Berada di detik-detik terakhir akan menjadi sebuah hal yang mendebarkan karena harus mempersiapkan jenjang selanjutnya. Hari demi hari dilalui bersama. Ujian demi ujian dilewati. Hanya menyisakan beberapa ujian lagi kala itu. Namun tiba-tiba, corona telah sampai ke Indonesia. Sehingga memaksa seluruh kegiatan tidak dilakukan secara tatap muka. Sedih karena waktu menjadi sangat cepat untuk berpisah dengan teman teman se-angkatan. Kecewa karena tidak bisa merasakan indahnya panggung perpisahan. Tangisan pun harus pecah sebelum waktunya.

Catatan Akhir Siswa 2021

Namun ada yang lebih menyedihkan daripada itu semua. Angkatan 2021. Semua harus dilakukan dari rumah sejak awal tahun pelajaran dimulai. Tantangan dan rintangan seakan tak berhenti menghampiri. Lelah, bingung, bahkan tak tahu apa apa.

Banyak hal yang menjadi tantangan bagi angkatan siswa 2021. Mereka harus berani keluar dari zona nyamannya masing-masing. Akan tetapi, seperti kata Nabi, “Agama seseorang itu seperti agama teman dekatnya.” Begitu pula dengan hal ini. Semua serba tergantung kepada lingkungannya.

Belajar secara daring memang tak semudah dan tak seasyik seperti yang dibayangkan. Mulai dari guru yang menuntut siswanya untuk selalu mengerjakan tugas yang diberikan, dan siswa yang menuntut kepada guru untuk memberikan penjelasan, bukan penugasan. Tuntutan dari orang tua pun seakan tak mau lepas dari kehidupan siswa. Sehingga menjadi sangat sulit untuk membagi waktu. Tak menuruti kata orang tua dibilang durhaka, tak menuruti kata guru dibilang pemalas.

Tak sedikit pula materi yang disampaikan oleh guru tidak bisa dipahami oleh siswa. Kita dituntut untuk memahami secara mandiri. Tugas berdatangan setiap hari. Bahkan tugas yang dianggap tak terlalu penting pun diberikan, seolah olah agar ada kegiatan saja. Yang secara tidak langsung sebenarnya menjadikan kita sulit untuk mengerjakan tugas yang lainnya.

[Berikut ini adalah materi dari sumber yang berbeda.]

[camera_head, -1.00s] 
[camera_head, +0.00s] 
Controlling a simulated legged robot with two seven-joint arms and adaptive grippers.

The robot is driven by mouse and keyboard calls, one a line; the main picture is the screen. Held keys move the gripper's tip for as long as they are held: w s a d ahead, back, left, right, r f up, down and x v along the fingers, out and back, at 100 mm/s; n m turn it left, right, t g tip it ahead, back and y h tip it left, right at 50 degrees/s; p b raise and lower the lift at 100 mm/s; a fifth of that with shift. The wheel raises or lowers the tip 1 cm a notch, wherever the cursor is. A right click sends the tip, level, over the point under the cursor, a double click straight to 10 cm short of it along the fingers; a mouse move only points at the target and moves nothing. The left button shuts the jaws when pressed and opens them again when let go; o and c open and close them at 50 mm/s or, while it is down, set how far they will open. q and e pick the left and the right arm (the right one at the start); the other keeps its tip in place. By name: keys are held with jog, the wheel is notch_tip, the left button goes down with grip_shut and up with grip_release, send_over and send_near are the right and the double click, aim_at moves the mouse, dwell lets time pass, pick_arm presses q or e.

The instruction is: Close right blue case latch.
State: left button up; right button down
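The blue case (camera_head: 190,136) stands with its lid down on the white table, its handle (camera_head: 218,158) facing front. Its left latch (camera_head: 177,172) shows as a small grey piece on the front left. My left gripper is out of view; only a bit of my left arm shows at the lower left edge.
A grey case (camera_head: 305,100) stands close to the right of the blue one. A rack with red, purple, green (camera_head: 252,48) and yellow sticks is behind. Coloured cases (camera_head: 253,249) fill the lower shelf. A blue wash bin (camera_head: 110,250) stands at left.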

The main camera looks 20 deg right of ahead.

Tak kalah penting, banyak dari kita yang sangat kurang wawasan terkait dengan dunia perkuliahan. Ditanya tentang PTN, SNMPTN, SBMPTN, dan lain lain, kita belum tahu apa apa. Ingin mencari tahu lewat internet pun tidak semua siswa bisa melakukannya. Kendala sinyal, kuota, dan lain lain tentunya tak bisa dihindari.

Hilang Semangat

Dan yang terpenting dari semua ini adalah banyak dari teman-teman sendiri yang tidak ada semangat untuk belajar. Sekolah seakan hanya menjadi tempat untuk mencari nilai saja, dan bukan sebagai tempat untuk menambah ilmu pengetahuan. Otak sudah lama tak diasah lagi, tubuh yang dibiarkan mendapatkan rasa malas, dan hati yang selalu sedih dan mengeluh.

Terakhir, kita sedang membutuhkan dukungan. Dukungan dan pengetahuan dari semua orang agar bisa mengajari kita apapun yang belum kita dapatkan selama di masa akhir ini, dan yang seharusnya sudah kita dapatkan. Doa dan dukungan dari Anda semua yang membaca ini sangat kami butuhkan. Mari sayangi, mari peduli!